Notably, there has been a revival of the use of the English language in the indie and alternative scenes, the language of choice among bands such as Innisfallen, Hard Candy, 22 Cats, My Little Airport, Audiotraffic, etc.
There is a surge in popularity with Hong Kong singers releasing audiophile CDs in English. The popular audiophile singers include Astor Fong, Susan Wong, Anders Nelsson and Mimi Lo. These audiophile CDs are mostly covers of jazz numbers or easy listening standards. Concerts and club gigs featuring Anders Nelsson, Teresa Carpio, Joe Junior and other singers from the 1960s and 1970s performing in English have been well attended. Some of these performances have been nostalgia concerts featuring hits from those decades but the trend is towards adding jazz and swing standards and rearranged versions of old hits to reflect the international popularity of light jazz.

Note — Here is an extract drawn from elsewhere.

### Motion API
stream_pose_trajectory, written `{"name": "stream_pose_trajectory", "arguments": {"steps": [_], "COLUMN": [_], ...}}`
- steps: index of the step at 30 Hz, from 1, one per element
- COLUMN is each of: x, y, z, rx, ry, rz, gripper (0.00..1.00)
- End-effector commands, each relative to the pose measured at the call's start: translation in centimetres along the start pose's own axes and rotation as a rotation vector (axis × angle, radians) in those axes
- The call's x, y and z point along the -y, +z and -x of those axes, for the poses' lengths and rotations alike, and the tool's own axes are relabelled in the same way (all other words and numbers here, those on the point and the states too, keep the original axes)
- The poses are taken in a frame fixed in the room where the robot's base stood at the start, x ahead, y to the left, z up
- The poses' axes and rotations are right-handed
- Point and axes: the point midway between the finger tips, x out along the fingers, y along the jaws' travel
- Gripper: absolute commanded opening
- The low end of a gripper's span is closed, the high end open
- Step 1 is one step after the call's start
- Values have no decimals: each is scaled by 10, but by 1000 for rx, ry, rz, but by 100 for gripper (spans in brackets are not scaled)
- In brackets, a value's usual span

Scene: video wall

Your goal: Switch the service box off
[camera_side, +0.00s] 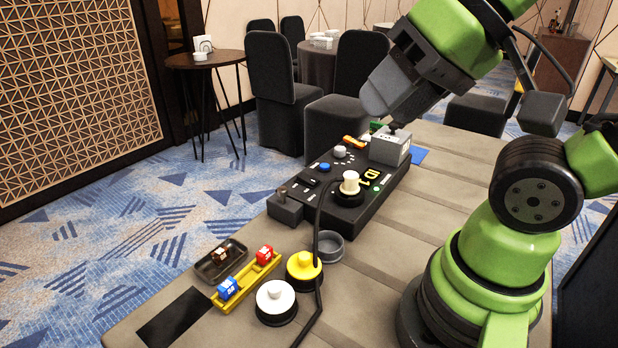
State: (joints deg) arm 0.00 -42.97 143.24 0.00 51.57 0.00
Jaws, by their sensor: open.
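A long black box (322,206) lies on the table with buttons, a round socket and yellow markings on top. A white plug with a black cable (350,183) sits in its round socket. A small grey box (390,149) stands at its far end, with a small dark part, perhaps a switch, on top (394,128). Which of them is the service box, and the switch's position, I cannot tell. My gripper (374,106) hangs just above the grey box, tilted, its fingers hard to make out. It appears empty; I cannot tell whether it touches the dark part.
In front stand a white round plug (276,299), a yellow round plug (303,268) and a grey ring (329,246). A yellow rack (246,282) holds a red and a blue block beside a dark tray (222,262). The cable runs to the front edge.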

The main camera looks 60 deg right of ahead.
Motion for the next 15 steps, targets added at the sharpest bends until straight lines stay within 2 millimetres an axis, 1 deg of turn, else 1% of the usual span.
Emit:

The most recent of Hong Kong's English Pop Stars to rise to fandom is rapper and Hong Kong local Lucas Scibetta, oft referred to by his copatriots and fellow gangbangers as "SkiBs the Kid". His rise to fame followed the release of his hit single Hong Kong Kids, a beat-heavy anthem calling the children of Hong Kong to unite and "give it up" because they "don't give a f***". The video was viewed 35,000 times within the first fortnight of its release, and shortly thereafter anglophone Scibetta amassed a cult following of minors and teenage girls who strongly believed in Scibetta's message of world peace and economic prosperity in times of hardship. The Hong Kong Kids music video received a fair share of controversy, with several commentators upset about the portrayal of drug abuse amongst teenage school-goers. The true meaning behind the lyrics of the song have been hotly debated by locals and foreigners alike; many have suggested that his lyrics allude to the plight of the common man, while others say that such interpretation bears too deep into the lyrics, which they believe are simply about drug abuse and reckless conduct.